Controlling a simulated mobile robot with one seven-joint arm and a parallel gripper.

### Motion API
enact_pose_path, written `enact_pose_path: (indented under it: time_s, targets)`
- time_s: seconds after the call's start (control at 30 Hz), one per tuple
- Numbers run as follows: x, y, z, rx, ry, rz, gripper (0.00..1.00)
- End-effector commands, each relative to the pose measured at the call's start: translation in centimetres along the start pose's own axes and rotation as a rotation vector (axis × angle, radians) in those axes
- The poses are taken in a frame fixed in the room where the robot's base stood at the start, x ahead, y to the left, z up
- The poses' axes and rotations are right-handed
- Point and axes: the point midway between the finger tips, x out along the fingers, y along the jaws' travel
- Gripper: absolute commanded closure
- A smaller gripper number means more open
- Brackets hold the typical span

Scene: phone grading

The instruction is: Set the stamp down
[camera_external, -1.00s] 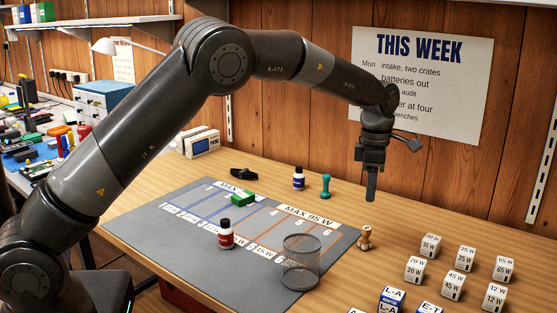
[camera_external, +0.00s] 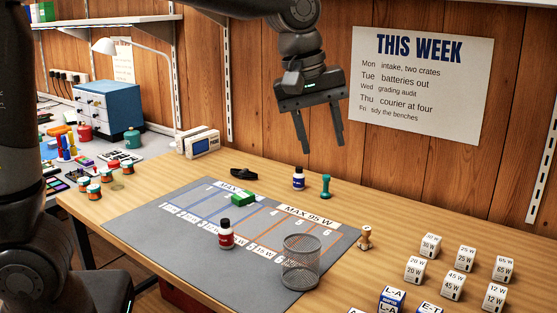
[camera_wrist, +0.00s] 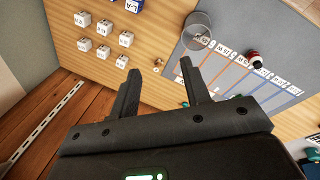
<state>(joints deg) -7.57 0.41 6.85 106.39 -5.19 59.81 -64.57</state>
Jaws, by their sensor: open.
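A wooden stamp-like object (camera_external: 365,237) stands upright on the bench, just off the right edge of the grey mat. It also shows small in the wrist view (camera_wrist: 158,63), beyond my fingertips. My gripper (camera_external: 322,147) is open and empty, high above the back of the bench, apart from both objects. In the wrist view its two fingers (camera_wrist: 160,68) are spread with nothing held between them.
The grey mat (camera_external: 185,245) has marked lanes and carries a wire mesh cup (camera_external: 300,262), a red bottle (camera_external: 226,234) and a green block (camera_external: 243,198). Several white wattage cubes (camera_external: 430,245) stand at right. A blue drawer unit (camera_external: 108,108) stands at back left.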

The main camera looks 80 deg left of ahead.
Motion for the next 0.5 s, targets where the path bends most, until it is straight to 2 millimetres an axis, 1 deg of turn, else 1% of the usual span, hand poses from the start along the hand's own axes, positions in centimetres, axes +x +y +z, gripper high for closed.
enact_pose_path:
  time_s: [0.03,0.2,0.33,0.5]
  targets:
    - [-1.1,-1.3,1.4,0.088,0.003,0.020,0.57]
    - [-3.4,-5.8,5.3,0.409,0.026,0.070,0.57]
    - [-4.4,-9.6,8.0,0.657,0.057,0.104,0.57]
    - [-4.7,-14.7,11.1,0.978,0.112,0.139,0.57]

Work to be completed ▸ Copy all lines of the material above where the string "ahead" occurs.

The completed task ▸
- The poses are taken in a frame fixed in the room where the robot's base stood at the start, x ahead, y to the left, z up
The main camera looks 80 deg left of ahead.

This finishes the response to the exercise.